Job
Write out, word for word, only the lines from the one containing "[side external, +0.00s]" through the final line of the data.

====

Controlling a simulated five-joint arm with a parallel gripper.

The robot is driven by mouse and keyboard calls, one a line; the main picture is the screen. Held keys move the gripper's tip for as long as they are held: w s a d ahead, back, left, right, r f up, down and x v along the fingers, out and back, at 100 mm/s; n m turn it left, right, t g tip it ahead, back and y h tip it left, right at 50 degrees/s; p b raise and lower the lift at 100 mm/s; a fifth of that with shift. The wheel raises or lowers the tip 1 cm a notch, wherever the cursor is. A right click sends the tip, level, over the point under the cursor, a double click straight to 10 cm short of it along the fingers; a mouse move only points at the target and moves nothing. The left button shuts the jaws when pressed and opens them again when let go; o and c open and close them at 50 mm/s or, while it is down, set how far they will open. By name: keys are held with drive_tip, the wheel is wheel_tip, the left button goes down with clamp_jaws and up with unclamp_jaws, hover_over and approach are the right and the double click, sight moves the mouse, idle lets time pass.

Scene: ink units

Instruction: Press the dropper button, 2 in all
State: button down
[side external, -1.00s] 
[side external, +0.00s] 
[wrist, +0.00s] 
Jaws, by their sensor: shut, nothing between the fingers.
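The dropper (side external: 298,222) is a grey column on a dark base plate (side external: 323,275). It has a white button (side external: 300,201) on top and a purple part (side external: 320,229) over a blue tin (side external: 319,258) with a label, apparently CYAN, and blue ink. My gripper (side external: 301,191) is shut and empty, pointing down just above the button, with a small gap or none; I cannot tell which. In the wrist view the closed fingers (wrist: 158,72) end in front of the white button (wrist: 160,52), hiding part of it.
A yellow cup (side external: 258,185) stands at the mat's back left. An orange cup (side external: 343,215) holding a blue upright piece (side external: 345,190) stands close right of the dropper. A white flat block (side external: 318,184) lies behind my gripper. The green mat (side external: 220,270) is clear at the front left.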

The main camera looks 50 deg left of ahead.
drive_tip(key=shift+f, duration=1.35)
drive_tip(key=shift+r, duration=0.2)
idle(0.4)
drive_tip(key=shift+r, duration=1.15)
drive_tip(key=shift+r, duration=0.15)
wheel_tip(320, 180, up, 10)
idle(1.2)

====

Solution for this problem
[side external, +0.00s] 
[wrist, +0.00s] 
Jaws, by their sensor: shut, nothing between the fingers.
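The dropper (side external: 298,222) is a grey column on a dark base plate (side external: 323,275). It has a white button (side external: 300,201) on top and a purple part (side external: 320,229) over a blue tin (side external: 319,258) with a label, apparently CYAN, and blue ink. My gripper (side external: 301,191) is shut and empty, pointing down just above the button, with a small gap or none; I cannot tell which. In the wrist view the closed fingers (wrist: 158,72) end in front of the white button (wrist: 160,52), hiding part of it.
A yellow cup (side external: 258,185) stands at the mat's back left. An orange cup (side external: 343,215) holding a blue upright piece (side external: 345,190) stands close right of the dropper. A white flat block (side external: 318,184) lies behind my gripper. The green mat (side external: 220,270) is clear at the front left.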

The main camera looks 50 deg left of ahead.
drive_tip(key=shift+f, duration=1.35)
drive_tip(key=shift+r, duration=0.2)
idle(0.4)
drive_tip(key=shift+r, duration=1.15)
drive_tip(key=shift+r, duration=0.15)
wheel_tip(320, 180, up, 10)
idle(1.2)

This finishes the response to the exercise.